─── RECORDS FOR PROCESSING ───
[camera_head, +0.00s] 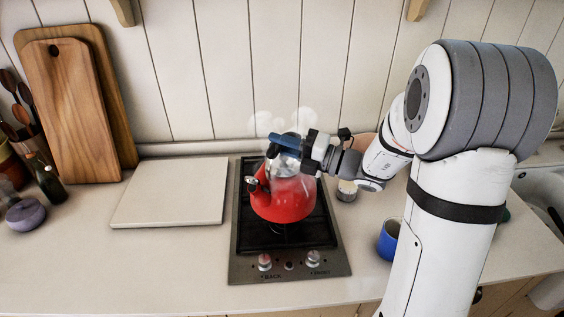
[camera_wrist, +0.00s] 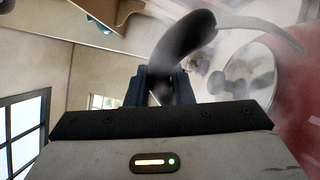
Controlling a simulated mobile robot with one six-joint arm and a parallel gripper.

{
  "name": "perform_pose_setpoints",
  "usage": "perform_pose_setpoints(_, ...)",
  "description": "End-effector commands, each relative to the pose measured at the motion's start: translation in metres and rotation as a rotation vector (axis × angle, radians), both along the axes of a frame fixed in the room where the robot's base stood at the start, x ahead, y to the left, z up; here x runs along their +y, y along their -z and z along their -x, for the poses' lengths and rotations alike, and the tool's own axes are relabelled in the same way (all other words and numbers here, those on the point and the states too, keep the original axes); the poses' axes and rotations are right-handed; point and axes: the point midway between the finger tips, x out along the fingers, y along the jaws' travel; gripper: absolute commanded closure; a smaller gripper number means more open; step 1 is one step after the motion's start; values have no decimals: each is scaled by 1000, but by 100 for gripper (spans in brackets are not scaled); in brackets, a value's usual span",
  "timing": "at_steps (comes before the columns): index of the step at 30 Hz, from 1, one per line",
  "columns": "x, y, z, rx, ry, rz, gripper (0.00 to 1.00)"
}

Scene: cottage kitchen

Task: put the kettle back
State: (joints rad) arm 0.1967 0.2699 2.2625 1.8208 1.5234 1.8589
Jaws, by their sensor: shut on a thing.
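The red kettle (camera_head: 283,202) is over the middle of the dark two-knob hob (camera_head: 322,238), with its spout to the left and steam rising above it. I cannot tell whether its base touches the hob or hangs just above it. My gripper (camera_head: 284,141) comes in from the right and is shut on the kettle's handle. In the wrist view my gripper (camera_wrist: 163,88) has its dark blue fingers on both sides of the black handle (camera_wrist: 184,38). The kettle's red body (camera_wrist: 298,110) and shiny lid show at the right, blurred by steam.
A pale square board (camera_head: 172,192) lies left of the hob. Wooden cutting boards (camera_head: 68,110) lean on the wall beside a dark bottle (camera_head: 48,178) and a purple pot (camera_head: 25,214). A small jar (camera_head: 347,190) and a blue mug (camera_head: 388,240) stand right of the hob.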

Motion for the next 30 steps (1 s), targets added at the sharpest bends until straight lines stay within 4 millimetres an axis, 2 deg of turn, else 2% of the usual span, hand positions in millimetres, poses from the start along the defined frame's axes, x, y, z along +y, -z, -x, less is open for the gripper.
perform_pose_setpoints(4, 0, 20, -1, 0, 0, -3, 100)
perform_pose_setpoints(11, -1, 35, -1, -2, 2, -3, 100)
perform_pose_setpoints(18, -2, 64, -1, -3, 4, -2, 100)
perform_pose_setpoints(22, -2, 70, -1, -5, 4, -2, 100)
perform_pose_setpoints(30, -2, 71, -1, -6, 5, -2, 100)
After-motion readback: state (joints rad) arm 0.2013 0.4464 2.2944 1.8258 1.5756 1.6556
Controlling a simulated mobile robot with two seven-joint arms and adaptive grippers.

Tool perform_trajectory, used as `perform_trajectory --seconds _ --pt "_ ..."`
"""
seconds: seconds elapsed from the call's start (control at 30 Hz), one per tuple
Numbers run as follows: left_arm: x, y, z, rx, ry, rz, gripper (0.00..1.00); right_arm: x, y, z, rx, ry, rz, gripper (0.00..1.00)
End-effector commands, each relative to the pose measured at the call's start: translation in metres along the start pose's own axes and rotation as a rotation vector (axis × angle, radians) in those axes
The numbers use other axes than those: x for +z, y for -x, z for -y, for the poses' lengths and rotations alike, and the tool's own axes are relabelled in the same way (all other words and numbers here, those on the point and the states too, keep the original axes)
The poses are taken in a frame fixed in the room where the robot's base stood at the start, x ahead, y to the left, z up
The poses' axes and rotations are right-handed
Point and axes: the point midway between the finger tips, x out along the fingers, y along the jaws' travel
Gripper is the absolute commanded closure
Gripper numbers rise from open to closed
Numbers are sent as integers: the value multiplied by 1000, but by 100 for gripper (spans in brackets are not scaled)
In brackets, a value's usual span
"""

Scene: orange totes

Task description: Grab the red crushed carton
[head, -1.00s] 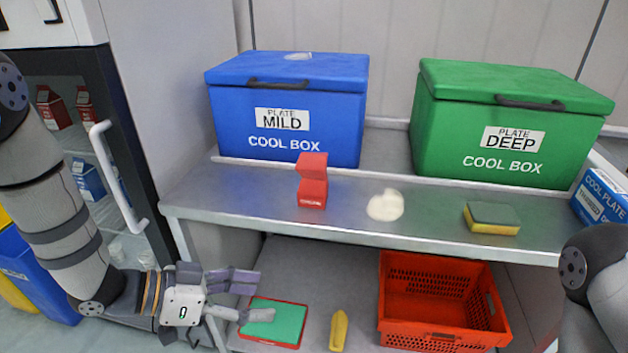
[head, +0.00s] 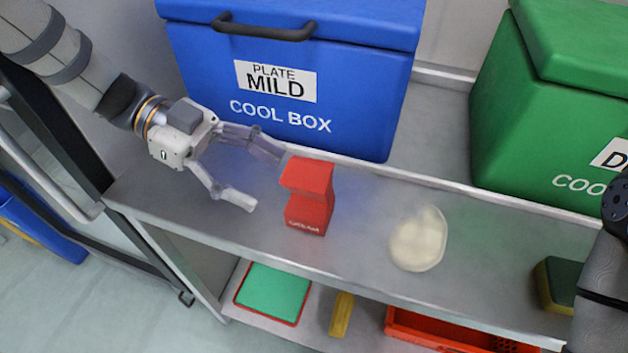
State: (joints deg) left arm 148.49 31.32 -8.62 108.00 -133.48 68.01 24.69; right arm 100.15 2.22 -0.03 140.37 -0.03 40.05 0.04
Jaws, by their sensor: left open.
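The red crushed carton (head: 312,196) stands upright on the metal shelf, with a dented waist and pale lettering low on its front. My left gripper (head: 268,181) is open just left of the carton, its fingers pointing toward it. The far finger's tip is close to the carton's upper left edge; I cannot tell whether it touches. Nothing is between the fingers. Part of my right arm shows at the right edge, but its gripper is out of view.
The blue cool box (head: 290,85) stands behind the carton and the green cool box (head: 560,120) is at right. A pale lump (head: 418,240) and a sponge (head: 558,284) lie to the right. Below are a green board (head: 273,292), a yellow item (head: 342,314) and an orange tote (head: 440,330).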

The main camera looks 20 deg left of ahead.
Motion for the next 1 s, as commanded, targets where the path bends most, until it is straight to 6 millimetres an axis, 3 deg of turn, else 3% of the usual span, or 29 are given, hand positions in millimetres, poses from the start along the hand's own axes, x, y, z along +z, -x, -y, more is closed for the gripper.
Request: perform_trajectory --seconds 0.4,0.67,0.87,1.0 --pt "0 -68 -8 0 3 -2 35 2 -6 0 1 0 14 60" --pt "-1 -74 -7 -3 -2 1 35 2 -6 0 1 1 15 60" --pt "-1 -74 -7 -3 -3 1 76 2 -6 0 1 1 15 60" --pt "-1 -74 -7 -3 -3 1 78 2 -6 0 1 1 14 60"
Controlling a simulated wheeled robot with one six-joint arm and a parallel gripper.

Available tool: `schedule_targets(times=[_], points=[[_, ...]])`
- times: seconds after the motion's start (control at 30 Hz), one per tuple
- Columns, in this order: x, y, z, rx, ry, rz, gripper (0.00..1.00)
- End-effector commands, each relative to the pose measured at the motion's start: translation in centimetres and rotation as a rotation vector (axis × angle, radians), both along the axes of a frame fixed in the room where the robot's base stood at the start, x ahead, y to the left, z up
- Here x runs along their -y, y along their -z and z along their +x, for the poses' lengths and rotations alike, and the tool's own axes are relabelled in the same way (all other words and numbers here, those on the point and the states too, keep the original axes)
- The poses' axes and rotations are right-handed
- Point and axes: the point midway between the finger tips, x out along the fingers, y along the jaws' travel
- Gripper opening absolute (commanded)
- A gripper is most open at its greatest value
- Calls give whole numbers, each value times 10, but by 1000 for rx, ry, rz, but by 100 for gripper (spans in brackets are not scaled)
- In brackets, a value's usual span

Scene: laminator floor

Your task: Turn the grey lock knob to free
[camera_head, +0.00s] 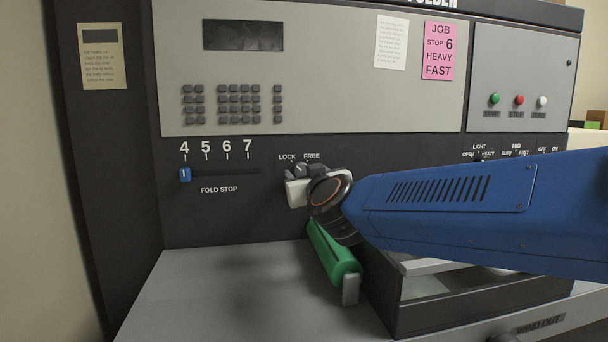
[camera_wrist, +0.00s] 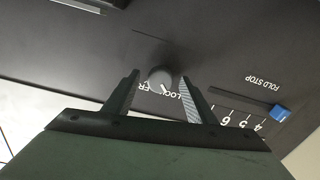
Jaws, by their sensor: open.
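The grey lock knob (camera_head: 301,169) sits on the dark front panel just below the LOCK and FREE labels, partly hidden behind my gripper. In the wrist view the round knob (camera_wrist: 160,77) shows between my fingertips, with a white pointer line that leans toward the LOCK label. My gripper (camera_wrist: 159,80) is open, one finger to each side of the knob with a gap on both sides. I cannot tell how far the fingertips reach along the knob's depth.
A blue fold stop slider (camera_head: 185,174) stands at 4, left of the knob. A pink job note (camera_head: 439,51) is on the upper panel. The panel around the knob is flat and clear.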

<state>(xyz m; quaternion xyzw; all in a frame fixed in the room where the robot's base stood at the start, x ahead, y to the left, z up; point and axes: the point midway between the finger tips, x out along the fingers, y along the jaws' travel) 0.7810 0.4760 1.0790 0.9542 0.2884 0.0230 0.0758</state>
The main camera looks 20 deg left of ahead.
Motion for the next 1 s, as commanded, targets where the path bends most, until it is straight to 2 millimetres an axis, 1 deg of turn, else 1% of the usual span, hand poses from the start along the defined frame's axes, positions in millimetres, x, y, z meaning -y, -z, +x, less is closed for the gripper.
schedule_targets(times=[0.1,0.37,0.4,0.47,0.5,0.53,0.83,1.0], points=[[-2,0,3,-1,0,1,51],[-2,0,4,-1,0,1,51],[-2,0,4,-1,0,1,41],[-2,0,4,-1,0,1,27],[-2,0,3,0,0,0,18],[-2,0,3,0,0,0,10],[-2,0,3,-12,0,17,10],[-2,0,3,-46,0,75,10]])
───
─── RECORDS FOR PROCESSING ───
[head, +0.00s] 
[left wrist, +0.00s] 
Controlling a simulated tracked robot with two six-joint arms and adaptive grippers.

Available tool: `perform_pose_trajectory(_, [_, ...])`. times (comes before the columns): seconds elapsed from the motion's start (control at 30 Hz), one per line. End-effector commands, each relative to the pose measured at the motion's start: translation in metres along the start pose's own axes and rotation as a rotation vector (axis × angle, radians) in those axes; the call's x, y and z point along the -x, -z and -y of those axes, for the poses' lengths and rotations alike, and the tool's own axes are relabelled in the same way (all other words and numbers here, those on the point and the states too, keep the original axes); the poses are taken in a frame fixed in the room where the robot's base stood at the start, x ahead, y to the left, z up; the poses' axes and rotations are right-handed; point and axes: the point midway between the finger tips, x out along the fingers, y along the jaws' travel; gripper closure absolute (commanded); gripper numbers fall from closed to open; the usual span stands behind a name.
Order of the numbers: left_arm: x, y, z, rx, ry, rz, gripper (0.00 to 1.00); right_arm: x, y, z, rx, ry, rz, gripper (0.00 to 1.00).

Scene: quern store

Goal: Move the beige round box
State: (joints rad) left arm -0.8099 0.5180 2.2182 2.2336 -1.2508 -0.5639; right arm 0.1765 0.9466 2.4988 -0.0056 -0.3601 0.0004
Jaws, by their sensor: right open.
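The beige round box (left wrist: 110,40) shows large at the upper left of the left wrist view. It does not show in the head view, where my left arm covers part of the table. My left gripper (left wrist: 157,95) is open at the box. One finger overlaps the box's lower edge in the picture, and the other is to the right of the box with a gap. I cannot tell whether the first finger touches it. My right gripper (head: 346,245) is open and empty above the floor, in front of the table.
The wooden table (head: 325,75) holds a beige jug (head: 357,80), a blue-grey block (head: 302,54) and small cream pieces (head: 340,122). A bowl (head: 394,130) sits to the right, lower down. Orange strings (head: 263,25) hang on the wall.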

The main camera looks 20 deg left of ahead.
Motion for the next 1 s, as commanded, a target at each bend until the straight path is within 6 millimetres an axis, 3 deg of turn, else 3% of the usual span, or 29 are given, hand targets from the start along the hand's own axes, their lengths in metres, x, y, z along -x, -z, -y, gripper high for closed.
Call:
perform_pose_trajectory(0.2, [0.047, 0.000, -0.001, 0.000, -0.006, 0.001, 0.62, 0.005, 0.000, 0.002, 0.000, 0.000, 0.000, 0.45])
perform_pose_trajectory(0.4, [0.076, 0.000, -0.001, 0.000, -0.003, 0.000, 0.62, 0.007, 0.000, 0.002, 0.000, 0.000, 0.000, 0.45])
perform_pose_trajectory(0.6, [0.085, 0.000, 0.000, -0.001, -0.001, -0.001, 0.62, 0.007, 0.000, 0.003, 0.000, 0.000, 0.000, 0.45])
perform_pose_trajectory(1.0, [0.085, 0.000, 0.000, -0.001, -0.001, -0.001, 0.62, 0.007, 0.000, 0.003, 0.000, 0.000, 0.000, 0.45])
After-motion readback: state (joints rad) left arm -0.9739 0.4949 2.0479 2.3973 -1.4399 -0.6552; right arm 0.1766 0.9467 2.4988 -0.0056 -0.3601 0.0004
───
WHAT TO WORK ON: Reply with one number only: the count of lines in the entries that contain "tuple".

RESPONSE TO THIS EXERCISE: 2